Con todo, el «nomadismo» que proporcionó el conocimiento y la hibridez de estos elementos en su identidad estilística intensifica el mestizaje entre lo culto y lo popular. Más que ruptura inicial —aunque ello sí fue parte de la discusión parroquial entre la guardia vieja y la generación síncopa— en su textualidad abunda una «economía política del deseo». La materia prima erotizada que supo reconocer el multiculturalismo continental no supera (aunque tensiona radicalmente) las intersecciones entre tradición y modernidades regionales.

Más allá del anecdotario, de las bondades estéticas —si es que hay bondades, si es que la estética no es siempre campo de batalla—, la heterogeneidad de la modernidad latinoamericana comprende la pluralización, segmentación y especialización de la producción, transmisión y consumo de bienes simbólicos.
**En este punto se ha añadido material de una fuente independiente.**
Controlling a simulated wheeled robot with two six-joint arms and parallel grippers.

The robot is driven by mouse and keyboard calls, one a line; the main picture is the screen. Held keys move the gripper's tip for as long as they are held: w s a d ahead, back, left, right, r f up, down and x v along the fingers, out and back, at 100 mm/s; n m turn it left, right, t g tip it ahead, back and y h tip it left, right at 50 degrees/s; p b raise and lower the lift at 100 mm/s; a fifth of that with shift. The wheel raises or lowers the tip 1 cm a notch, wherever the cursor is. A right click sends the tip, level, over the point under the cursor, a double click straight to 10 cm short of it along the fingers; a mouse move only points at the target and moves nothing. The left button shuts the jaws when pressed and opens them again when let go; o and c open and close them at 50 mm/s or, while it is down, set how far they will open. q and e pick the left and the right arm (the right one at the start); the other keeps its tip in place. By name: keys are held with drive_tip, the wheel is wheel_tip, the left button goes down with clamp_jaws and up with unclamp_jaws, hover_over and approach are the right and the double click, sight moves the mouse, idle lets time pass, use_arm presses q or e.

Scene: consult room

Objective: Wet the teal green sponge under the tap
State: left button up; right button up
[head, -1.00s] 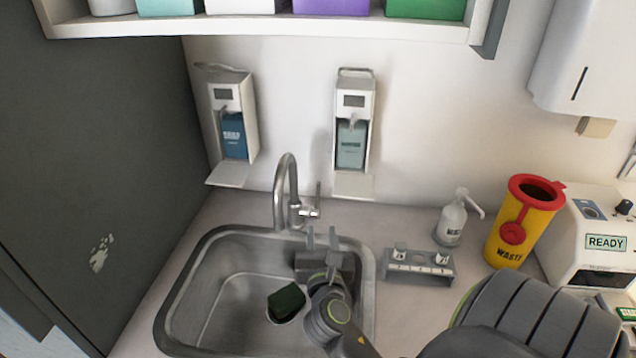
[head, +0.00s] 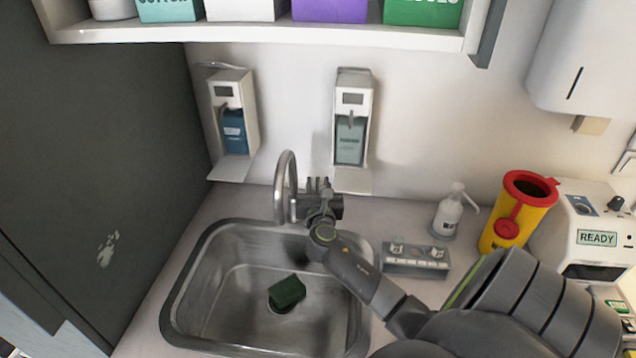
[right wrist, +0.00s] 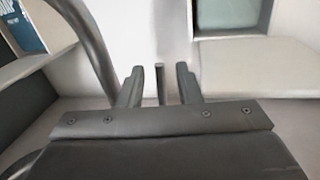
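The teal green sponge (head: 287,292), dark green in this light, lies on the floor of the steel sink (head: 225,312), over the drain. The curved tap (head: 282,180) stands at the sink's back edge; I see no water coming from it. My right gripper (head: 318,184) is at the tap, just right of the spout. In the right wrist view its two fingers (right wrist: 160,88) are apart, and a thin upright bar, seemingly the tap lever (right wrist: 161,82), stands between them without visible contact. The spout (right wrist: 88,50) shows at left there. My left gripper is not in view.
Two wall dispensers (head: 233,125) (head: 351,130) hang behind the sink. Right of it stand a small grey rack (head: 415,262), a pump bottle (head: 448,215), a yellow waste bin (head: 512,222) and a READY machine (head: 597,238). A shelf (head: 270,33) is above.

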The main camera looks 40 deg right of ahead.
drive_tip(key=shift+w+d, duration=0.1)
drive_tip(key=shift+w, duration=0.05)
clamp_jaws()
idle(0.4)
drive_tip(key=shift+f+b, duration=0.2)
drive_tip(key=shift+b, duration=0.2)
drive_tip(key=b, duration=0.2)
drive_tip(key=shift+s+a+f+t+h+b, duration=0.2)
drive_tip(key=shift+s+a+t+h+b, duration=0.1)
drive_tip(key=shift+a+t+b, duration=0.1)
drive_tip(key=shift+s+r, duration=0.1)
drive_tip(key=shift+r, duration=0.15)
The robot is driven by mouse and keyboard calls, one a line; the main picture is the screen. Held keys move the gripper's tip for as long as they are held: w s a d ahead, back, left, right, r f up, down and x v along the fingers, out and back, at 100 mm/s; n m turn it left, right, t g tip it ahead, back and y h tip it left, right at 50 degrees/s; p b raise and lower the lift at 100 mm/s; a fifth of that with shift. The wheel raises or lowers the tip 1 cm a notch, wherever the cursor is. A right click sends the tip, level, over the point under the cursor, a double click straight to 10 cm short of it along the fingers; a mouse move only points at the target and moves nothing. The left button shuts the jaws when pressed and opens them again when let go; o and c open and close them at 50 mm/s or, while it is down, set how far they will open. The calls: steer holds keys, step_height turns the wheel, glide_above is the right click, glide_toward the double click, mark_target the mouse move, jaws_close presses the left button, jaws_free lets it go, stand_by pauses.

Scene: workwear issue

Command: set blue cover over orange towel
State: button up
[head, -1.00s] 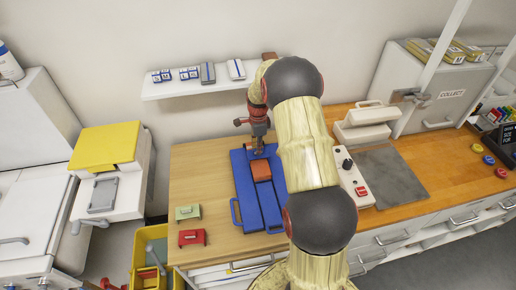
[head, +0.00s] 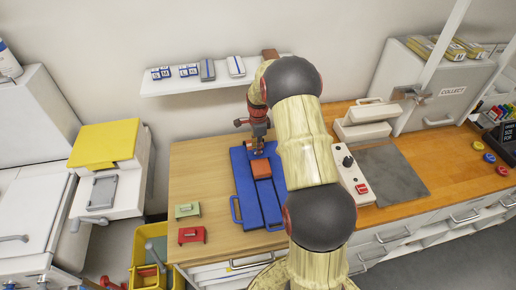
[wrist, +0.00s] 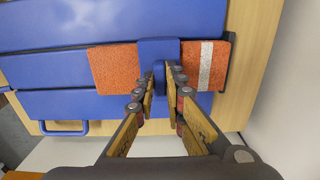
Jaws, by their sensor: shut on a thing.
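The orange towel (wrist: 115,68) lies flat along the blue folding board (wrist: 100,20), with a pale stripe across its right end in the wrist view. A narrow blue cover piece (wrist: 158,50) lies across the middle of the towel, leaving orange showing on both sides. My gripper (wrist: 160,75) is shut on the near part of this blue piece. In the head view my gripper (head: 257,150) is at the far end of the board, just beyond the visible orange towel patch (head: 262,170). My arm hides part of the board's right side there.
A green block (head: 187,210) and a red block (head: 192,235) sit left of the board. A white control box (head: 350,175) and a grey plate (head: 392,172) are to the right. A wall shelf (head: 210,82) hangs behind. Bare wood (head: 200,165) lies left of the board.

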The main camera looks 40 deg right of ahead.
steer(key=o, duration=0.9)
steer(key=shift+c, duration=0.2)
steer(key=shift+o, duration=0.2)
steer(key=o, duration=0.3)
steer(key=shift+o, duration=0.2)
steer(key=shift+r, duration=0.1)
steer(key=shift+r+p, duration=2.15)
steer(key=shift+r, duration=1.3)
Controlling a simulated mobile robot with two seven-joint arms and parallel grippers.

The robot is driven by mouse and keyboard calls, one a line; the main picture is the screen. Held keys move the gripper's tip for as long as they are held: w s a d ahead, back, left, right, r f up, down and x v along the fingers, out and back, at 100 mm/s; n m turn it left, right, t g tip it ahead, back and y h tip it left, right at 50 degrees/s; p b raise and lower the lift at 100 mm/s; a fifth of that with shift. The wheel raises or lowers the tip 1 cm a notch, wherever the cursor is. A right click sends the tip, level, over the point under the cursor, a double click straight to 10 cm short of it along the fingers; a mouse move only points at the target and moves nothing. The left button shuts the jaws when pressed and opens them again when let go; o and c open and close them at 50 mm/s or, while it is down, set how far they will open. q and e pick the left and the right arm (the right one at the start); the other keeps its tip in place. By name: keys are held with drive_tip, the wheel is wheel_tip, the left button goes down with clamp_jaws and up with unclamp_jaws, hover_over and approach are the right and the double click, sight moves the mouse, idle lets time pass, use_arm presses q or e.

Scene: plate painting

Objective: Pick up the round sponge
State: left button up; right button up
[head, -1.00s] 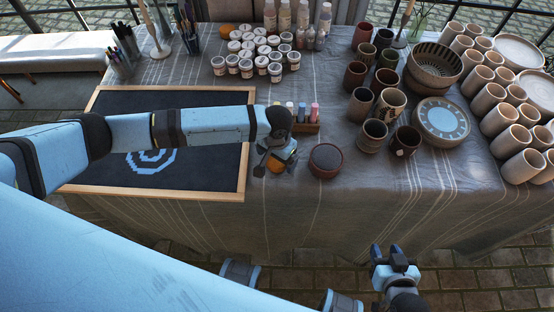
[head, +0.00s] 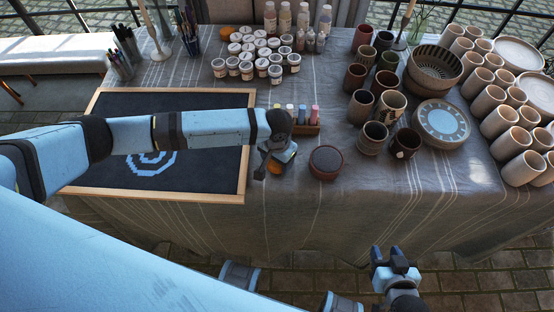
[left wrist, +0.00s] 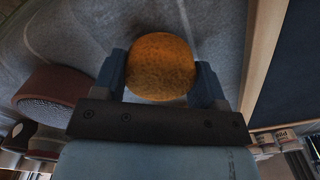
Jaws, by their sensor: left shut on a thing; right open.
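The round sponge (left wrist: 160,66) is orange. In the left wrist view it sits between the two fingers of my left gripper (left wrist: 163,80), which is shut on it. In the head view the left gripper (head: 272,168) is at the near part of the table, between the framed dark board and a dark round pot, and hides most of the sponge (head: 276,168). I cannot tell whether the sponge touches the cloth. My right gripper (head: 391,262) is open and empty in front of the table.
A dark round pot (head: 326,161) stands just right of the left gripper. The wood-framed board (head: 245,185) lies to the left. Small bottles (head: 302,112) in a wooden holder stand behind. Cups (head: 373,137) crowd the right side. Another orange round thing (head: 227,31) lies at the back.

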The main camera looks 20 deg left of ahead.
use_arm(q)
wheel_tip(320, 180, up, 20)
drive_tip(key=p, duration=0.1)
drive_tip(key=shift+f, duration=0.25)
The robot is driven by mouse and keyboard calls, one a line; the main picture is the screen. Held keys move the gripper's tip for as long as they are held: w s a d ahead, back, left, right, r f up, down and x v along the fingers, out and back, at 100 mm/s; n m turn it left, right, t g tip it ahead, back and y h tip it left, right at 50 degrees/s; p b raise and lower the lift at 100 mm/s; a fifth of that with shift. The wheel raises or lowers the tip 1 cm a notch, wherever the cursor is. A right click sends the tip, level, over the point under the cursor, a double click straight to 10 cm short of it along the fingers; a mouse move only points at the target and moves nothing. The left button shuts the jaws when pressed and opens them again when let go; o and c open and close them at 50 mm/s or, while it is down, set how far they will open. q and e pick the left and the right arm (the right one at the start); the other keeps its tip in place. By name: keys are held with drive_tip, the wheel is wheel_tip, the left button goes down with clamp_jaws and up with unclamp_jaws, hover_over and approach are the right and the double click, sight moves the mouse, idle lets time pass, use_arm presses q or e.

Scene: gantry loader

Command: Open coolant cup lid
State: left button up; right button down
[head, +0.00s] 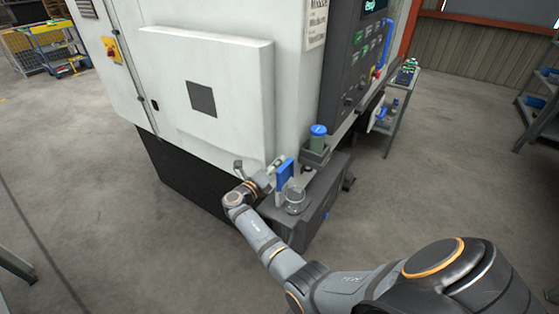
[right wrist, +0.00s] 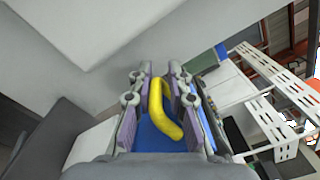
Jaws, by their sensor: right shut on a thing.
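A blue lid (head: 285,172) stands nearly upright above the dark box at the machine's front corner. My right gripper (head: 274,168) is at the lid's left side. In the right wrist view, the right gripper (right wrist: 157,88) has its fingers on either side of a curved yellow handle (right wrist: 163,107), shut on it. The blue surface (right wrist: 160,138) of the lid shows behind the handle. The lid's hinge is too small to make out. My left gripper is not in view.
A clear glass jar (head: 295,201) sits on the dark box (head: 322,190), close to my right arm. A green container with a blue top (head: 318,131) stands in a holder behind it. The white machine (head: 215,95) rises behind the gripper. Open floor lies to the right.

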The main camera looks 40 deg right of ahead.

Con todo, la pregunta primordial sigue en vilo —siempre en vilo, como toda pregunta que importa—. Pese a los descentramientos culturales que comprende el ethos de Piazzolla, ¿en qué momento el vintage agravó el mercado orillero («macondismo nostálgico») y se consagró a explotar sus raíces vernáculas en el factoring de los consumos globales? ¿Qué grieta no advertimos entre la «revolución Piazzolleana» (la «modernización» segmentada y diferencial en el mercado internacional de lo simbólico) y aquella transformación de timbres que invoca Horacio Ferrer, ¿dónde se extravió aquella traza que se levanta desde la dimensión rítmica del Sexteto de Julio de Caro en los años 30’, la encomiable tarea de tres bandoneones: Pedro Maffia, Pedro Laurenz y Aníbal Troilo; el piano de Orlando Goñi, Elvino Vardaro, el violín de Alfredo Gobbi; la influencia de Osvaldo Pugliese y de los contrabajistas, especialmente de Kicho Díaz? ¿Qué sucedió entre el violín de Agri (años 60/70) y la innovación de Suarez Paz (80’) que no se deja escuchar ni de lejos en la propuesta contestataria-conservadora de los Fernández Fierro? Dada la experimentalidad que comprenden las diversas capas migratorias de su ritmicidad, ya sea por la fuga barroca de Bach y el jazz, o bien, por sus héroes, Stravinsky y Bartók —sin olvidar tiempos formativos junto a Nadia Boulanger y Alberto Ginastera. No basta con sostener que una porteñidad abierta a la alteridad de mundos posibles, fue capturada por la globalización confinando al tango a «ecualizar lo exótico», sin ofertar una nueva expresión creativa del género. En este movimiento —movimiento trágico, habría que decir— todas las «estéticas vagabundas» fueron recreadas por un mercado swing que obligó al género a resemantizar sus raíces dialectales, al precio de hurgar en hebras conservadoras de consumo y reciclaje (años 90’ y 2000’).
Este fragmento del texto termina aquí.